C’est symbolique, bien sûr. Et nous n’allons pas refaire matériellement ce rite qui ne correspond plus à notre culture. MAIS IL NOUS FAUT LE COMPRENDRE : Nous risquons, sans problème, d’être des Simon-Pierre qui refusent ce geste d’abaissement, qui refusent ce passage de Jésus par la mort, refus d’être traité comme des nomades, des passagers… La mort de Jésus dérange tout autant que sa naissance, tout autant que sa vie, ses paroles et ses actes, tout autant que sa résurrection… Oui nous aimons Jésus, nous aimons et voulons bien aimer et servir Dieu et même les autres, mais à condition qu’ils soient bien gentils, bien propres et polis… et qu’ils soient surtout reconnaissants de ce que nous faisons pour eux.

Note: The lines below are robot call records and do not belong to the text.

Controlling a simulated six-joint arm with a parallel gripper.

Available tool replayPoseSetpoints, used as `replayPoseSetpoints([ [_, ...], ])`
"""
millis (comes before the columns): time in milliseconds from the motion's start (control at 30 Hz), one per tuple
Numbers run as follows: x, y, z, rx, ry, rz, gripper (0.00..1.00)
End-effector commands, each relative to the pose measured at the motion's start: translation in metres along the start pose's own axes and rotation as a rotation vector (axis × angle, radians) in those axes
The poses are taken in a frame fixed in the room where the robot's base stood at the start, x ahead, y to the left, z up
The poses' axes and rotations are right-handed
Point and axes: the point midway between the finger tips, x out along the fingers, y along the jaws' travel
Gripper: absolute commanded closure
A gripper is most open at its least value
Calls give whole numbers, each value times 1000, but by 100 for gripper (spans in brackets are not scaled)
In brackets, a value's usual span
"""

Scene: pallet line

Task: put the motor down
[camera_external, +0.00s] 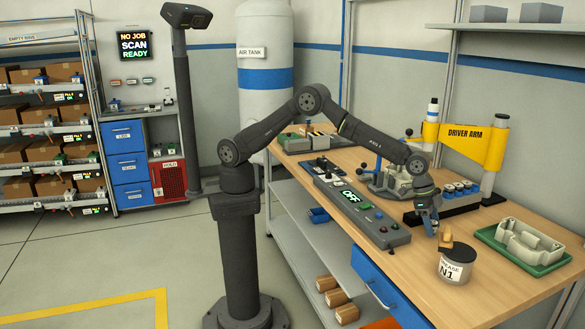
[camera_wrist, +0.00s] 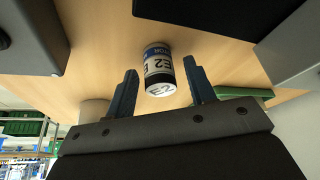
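The motor is most likely the small cylinder (camera_wrist: 158,68) marked E2, with a white label and dark and blue bands. In the wrist view it stands on the wooden bench top between the two dark blue fingers of my gripper (camera_wrist: 160,64). A gap shows on each side of it, so the fingers are apart and not touching it. In the outside view my gripper (camera_external: 431,226) points down low over the bench, beside the grease tin (camera_external: 455,265). The cylinder cannot be made out there; the gripper seems to hide it.
A green tray (camera_external: 490,236) holds a pale housing (camera_external: 525,240) at right. A grey console (camera_external: 352,208) reading OFF lies left.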

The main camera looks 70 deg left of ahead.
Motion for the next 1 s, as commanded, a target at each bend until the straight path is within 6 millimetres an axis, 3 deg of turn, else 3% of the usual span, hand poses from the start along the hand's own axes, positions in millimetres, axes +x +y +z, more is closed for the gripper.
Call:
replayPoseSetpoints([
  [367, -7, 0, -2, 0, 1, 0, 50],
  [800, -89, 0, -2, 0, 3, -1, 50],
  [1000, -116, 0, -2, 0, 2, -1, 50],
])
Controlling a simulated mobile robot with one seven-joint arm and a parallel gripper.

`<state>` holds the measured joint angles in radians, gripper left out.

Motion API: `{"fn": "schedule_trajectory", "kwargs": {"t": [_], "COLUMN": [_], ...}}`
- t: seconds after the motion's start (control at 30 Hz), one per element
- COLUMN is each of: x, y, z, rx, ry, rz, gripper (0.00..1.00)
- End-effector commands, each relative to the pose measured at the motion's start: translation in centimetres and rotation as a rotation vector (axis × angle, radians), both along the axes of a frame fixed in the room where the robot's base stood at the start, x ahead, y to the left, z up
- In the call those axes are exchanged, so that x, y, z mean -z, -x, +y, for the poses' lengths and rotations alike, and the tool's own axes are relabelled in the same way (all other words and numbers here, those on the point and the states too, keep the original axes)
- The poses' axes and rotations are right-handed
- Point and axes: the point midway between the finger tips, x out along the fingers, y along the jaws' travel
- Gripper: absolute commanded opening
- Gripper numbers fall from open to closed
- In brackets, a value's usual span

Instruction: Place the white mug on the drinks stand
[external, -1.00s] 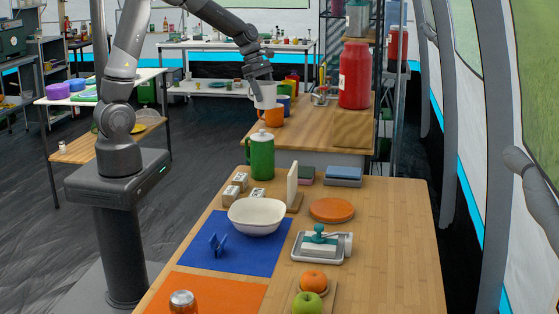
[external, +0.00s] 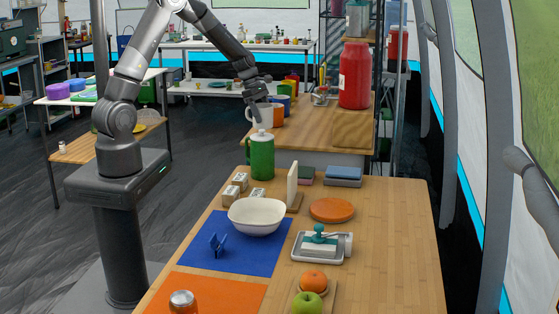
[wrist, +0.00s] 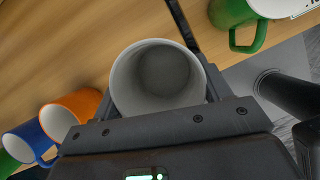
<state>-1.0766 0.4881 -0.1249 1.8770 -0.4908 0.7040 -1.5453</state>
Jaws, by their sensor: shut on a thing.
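The white mug (external: 262,115) is held in my gripper (external: 260,97), upright or nearly so, by the near left edge of the back wooden counter (external: 325,128). It is just above and behind the green pot (external: 261,158) in the external view. In the wrist view the white mug (wrist: 158,80) sits between both fingers, its open, empty inside facing the camera. I cannot tell whether its base touches anything. No surface is clearly marked as the drinks stand.
An orange mug (external: 279,118) and a blue mug (external: 285,101) stand close beside the white mug. A large red jar (external: 354,76) is on the back counter. The counter's middle is clear. The front table (external: 390,230) holds a white bowl (external: 256,217).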

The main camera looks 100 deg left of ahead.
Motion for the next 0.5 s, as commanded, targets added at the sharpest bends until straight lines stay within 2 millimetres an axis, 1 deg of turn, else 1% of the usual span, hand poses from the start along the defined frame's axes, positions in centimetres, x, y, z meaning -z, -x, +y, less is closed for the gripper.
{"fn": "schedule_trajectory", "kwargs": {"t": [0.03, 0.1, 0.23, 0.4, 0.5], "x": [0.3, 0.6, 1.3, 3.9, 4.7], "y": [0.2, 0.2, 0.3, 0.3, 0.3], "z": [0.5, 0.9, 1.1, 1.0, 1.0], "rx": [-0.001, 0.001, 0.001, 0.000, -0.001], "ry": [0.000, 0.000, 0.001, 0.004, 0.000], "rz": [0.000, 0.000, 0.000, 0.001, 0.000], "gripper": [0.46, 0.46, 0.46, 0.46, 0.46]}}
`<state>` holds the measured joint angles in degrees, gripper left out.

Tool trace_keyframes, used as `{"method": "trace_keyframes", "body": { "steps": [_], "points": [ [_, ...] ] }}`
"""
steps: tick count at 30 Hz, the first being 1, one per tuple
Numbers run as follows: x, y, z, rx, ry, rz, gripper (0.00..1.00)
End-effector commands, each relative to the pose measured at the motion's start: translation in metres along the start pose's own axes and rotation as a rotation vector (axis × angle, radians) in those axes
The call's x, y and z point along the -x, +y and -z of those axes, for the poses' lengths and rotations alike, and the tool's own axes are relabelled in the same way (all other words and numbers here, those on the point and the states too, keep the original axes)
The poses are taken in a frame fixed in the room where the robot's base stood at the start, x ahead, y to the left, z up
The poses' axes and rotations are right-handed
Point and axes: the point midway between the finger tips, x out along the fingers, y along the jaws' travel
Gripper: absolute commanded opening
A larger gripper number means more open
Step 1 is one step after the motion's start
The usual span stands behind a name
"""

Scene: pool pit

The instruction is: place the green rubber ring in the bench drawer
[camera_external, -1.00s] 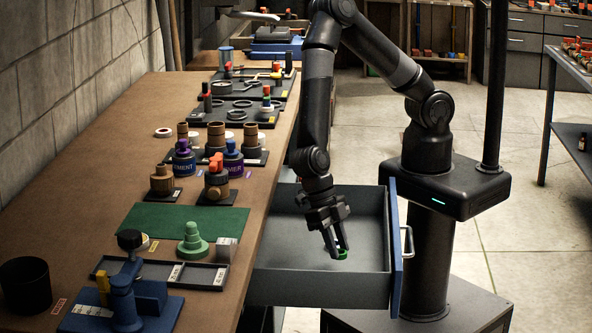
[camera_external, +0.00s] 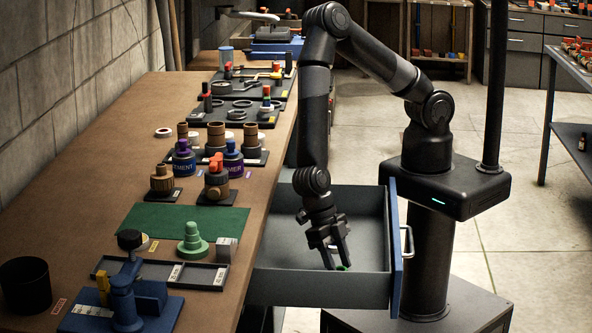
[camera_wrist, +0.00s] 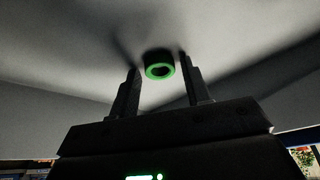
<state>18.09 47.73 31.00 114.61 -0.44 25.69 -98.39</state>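The green rubber ring (camera_external: 342,268) is inside the open bench drawer (camera_external: 347,290), low at the drawer floor. My gripper (camera_external: 338,266) reaches down into the drawer, fingers pointing down on either side of the ring. In the wrist view the ring (camera_wrist: 160,71) sits between the two fingertips of my gripper (camera_wrist: 159,66), with a narrow gap on each side, so the gripper looks open. The fingers partly hide the ring in the external view.
The drawer's blue front (camera_external: 397,245) and its side walls surround my gripper. The bench top (camera_external: 100,180) at left holds a green mat (camera_external: 185,219), a green stepped cone (camera_external: 192,240) and several pots. The drawer floor around the ring is clear.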

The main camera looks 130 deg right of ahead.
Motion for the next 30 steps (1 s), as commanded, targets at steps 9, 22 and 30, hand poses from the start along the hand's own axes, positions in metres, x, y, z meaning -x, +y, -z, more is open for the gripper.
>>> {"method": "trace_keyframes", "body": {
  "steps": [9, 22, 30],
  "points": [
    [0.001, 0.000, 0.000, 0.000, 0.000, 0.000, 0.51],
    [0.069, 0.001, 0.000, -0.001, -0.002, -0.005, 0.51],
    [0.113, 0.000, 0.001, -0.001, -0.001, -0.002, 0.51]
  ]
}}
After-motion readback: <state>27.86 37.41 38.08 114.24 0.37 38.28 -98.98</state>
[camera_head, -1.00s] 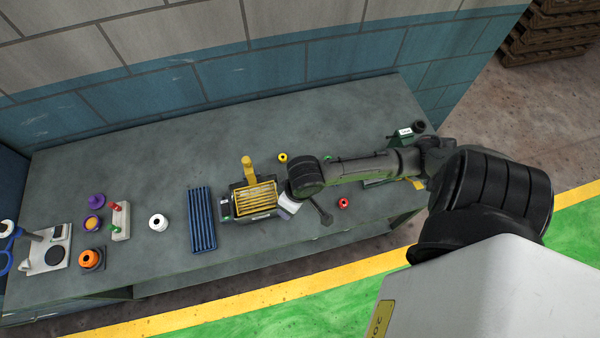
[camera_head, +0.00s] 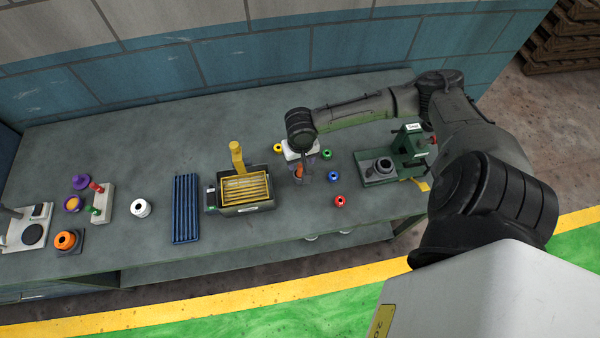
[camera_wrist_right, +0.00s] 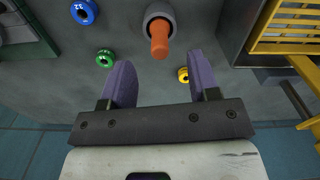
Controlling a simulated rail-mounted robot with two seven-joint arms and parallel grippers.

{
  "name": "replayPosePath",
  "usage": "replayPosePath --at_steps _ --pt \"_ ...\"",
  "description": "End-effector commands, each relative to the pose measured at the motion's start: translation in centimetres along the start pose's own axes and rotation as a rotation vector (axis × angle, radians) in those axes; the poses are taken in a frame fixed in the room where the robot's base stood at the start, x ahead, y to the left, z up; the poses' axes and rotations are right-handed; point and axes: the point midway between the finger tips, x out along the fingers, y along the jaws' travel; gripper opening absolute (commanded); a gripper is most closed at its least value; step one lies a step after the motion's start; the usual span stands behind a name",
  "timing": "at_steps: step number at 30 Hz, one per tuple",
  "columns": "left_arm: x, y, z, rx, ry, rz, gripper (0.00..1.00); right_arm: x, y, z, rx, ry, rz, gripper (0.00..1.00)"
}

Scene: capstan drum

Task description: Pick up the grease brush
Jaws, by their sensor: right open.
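What I take to be the grease brush is an orange handle (camera_head: 299,171) standing in a grey round holder on the bench. In the right wrist view the orange handle (camera_wrist_right: 159,42) rises from the grey holder (camera_wrist_right: 158,12), just beyond my fingertips and roughly centred between them. My right gripper (camera_wrist_right: 161,70) is open, its two purple-grey fingers apart and empty. In the head view the right gripper (camera_head: 304,168) is over the handle and partly hides it and the holder. Bristles are not visible. My left gripper is not in view.
Blue (camera_head: 332,177), green (camera_head: 326,154), red (camera_head: 340,201) and yellow rings lie around the holder. A yellow-slatted tray (camera_head: 245,190) stands to the left, a blue ribbed tray (camera_head: 186,210) beyond it. A green fixture (camera_head: 380,170) stands to the right.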

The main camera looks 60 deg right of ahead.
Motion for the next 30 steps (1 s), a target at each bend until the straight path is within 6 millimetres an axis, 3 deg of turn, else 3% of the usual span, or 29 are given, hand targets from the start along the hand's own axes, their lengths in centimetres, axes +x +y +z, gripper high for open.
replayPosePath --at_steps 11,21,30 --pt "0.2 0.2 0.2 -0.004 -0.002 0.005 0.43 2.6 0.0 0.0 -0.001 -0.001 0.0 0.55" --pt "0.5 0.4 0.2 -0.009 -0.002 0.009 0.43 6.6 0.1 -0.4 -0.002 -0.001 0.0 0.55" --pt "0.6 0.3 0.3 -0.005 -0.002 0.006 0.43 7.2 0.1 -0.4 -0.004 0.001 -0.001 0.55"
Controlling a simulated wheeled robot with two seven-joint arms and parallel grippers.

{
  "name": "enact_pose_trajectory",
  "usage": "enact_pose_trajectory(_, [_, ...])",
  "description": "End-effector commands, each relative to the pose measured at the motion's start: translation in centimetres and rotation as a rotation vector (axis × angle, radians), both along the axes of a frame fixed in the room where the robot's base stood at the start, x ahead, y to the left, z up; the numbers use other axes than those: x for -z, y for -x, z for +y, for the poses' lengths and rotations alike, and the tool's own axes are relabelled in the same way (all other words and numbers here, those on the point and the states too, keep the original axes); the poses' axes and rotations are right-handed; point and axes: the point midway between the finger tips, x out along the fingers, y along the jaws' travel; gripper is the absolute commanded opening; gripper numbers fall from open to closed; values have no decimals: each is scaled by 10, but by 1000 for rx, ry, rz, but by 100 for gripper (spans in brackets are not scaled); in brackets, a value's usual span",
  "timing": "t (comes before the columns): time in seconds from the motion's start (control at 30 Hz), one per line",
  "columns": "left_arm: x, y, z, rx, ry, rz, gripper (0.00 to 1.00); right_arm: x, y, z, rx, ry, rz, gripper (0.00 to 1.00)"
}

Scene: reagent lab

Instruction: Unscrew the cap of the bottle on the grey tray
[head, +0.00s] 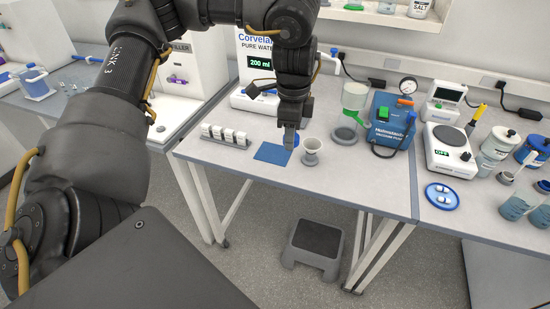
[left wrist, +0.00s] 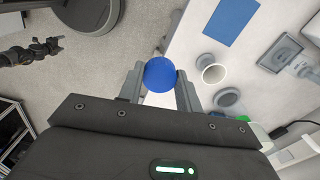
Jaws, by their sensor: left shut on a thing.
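My left gripper (head: 289,141) is low over the bench, beside the blue mat. In the left wrist view, its two fingers (left wrist: 160,80) are shut on a round blue cap (left wrist: 160,74), one finger on each side. In the head view, a little blue shows behind the fingers. The bottle's body is hidden under the cap and the gripper.
Close by are the blue mat (head: 270,153), a pale cup (head: 311,150) and a rack of white-topped pieces (head: 225,136). A step stool (head: 316,239) is on the floor.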

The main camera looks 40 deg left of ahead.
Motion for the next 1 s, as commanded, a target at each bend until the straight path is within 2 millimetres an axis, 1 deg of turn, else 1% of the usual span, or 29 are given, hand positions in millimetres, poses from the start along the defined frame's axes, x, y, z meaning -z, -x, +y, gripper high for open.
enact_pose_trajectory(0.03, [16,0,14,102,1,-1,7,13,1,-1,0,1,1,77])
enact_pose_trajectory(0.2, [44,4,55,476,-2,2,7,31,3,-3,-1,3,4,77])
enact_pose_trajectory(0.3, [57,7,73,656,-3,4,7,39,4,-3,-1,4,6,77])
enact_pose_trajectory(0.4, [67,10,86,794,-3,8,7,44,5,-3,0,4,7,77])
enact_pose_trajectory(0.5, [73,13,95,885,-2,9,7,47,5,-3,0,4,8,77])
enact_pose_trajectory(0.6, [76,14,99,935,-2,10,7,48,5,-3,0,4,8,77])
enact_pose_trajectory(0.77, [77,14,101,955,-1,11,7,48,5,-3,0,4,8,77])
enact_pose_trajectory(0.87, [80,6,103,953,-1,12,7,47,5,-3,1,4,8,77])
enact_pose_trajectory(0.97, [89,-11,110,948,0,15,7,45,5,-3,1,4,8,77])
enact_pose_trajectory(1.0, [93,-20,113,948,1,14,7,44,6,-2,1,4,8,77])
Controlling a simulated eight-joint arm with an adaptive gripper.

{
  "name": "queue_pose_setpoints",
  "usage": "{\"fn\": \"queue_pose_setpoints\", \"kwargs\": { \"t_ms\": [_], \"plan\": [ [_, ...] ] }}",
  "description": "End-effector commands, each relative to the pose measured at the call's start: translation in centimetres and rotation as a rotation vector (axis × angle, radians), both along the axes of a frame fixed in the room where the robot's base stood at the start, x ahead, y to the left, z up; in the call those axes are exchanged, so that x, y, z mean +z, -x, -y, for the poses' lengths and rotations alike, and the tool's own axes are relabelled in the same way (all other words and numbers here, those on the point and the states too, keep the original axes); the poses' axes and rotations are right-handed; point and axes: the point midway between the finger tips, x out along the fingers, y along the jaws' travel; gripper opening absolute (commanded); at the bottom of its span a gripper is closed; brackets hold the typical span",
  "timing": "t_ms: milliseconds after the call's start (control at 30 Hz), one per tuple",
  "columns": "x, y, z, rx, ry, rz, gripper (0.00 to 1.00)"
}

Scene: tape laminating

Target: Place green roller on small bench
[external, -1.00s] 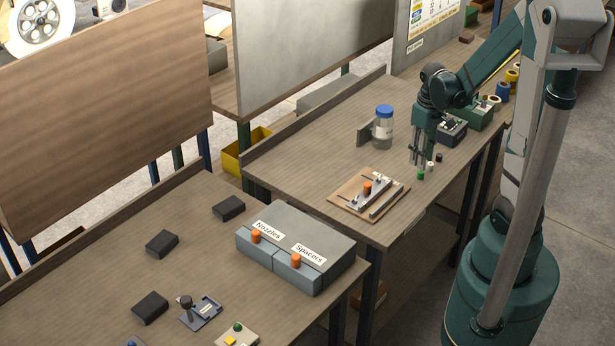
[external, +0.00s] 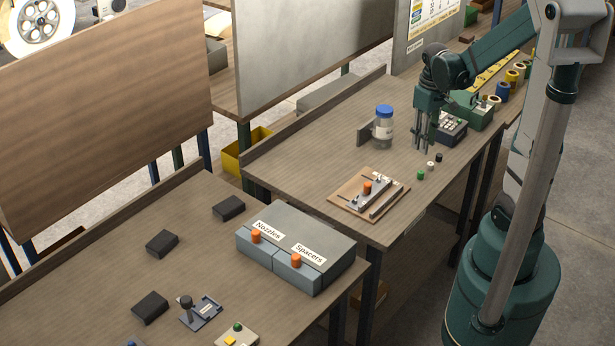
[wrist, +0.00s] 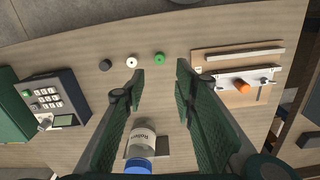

Comment pourrions-nous accepter que Jésus innocent donne sa vie par amour pour nous, si nous ne nous laissons pas laver par lui ? Nous qui sommes coupables et responsables de tant d’absence d’amour…?

Mais ce soir Jésus nous fait entrer dans ce Mystère de l’amour qui se donne sans limites et sans conditions. Amour qui donne et se partage, amour qui pardonne et demande à pardonner.

Savons-nous reconnaître cet amour-là dans le pain de Vie que nous prenons si facilement ?

Rien ne pourra nous séparer de l’amour du Christ dit St Paul !

La prière silencieuse du prêtre avant la communion dit tout simplement : « que rien ne puisse me séparer de toi Seigneur ! »

Ce soir, mes frères, entrons un peu plus dans ce mystère, comprenons un peu plus que l’Eucharistie don de Dieu est inséparable du lavement des pieds où Jésus veut nous laver, nous guérir de nous-mêmes et où Jésus nous demande de nous laver les pieds les uns les autres. Où Jésus nous demande d’entrer toujours plus dans cet amour au quotidien qui cherche le meilleur de chacun et à donner le meilleur de soi-même.

 


Voici l’heure. L’heure de Dieu se manifeste à nos yeux ! L’heure de Jésus de passer de ce monde à son Père.

L’heure pour les disciples que nous sommes aussi, d’accueillir et d’entrer dans la logique du don de Dieu. Amen.